Do this:
What is needed is the run of lines from the one containing "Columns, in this" through the one containing "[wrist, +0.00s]", echoed exactly, with both ends kept and nothing added.

[Data entries]
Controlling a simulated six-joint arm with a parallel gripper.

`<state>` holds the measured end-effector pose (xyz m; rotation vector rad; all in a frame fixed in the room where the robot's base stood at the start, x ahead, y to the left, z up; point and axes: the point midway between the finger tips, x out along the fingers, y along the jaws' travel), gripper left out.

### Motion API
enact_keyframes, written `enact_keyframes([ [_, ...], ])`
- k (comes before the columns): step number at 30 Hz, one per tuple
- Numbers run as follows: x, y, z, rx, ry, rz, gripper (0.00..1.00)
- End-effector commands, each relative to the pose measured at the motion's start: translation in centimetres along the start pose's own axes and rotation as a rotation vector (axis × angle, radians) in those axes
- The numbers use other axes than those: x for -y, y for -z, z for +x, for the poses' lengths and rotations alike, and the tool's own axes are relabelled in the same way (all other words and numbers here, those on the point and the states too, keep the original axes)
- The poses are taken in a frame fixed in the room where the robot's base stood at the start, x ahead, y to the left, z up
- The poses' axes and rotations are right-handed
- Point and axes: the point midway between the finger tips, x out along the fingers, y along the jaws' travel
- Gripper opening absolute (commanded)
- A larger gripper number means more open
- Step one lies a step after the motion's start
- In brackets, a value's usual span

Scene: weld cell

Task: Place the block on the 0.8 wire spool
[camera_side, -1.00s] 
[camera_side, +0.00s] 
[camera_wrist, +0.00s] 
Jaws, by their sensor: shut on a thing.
---
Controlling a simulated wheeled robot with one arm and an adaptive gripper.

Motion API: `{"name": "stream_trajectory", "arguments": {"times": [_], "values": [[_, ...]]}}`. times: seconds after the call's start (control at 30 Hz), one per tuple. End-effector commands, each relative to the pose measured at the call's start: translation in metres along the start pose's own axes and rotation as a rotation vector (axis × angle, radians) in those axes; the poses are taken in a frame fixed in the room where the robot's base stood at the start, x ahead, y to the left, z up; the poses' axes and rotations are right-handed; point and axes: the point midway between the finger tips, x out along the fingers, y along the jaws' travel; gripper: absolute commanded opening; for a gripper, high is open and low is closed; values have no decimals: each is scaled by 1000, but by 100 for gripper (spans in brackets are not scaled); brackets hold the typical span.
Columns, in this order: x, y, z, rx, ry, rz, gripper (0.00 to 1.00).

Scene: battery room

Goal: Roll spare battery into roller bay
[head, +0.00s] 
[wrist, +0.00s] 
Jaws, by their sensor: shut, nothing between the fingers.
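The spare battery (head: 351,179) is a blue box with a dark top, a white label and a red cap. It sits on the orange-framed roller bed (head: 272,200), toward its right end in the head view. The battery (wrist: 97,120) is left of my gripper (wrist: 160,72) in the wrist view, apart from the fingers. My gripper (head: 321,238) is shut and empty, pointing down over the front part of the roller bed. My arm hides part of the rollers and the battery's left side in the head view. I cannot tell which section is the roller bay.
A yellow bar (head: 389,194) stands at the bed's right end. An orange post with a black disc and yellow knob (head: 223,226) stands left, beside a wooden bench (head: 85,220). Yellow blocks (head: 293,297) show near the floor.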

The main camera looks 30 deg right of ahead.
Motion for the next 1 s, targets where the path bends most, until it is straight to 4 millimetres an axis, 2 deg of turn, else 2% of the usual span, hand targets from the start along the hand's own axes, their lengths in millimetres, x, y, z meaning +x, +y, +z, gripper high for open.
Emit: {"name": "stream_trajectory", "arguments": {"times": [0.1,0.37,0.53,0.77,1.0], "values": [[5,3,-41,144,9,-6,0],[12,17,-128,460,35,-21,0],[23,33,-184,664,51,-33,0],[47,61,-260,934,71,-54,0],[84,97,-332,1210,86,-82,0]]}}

Right answer:
Columns, in this order: x, y, z, rx, ry, rz, gripper (0.00 to 1.00).

Scene: battery room

Goal: Roll spare battery into roller bay
[head, +0.00s] 
[wrist, +0.00s] 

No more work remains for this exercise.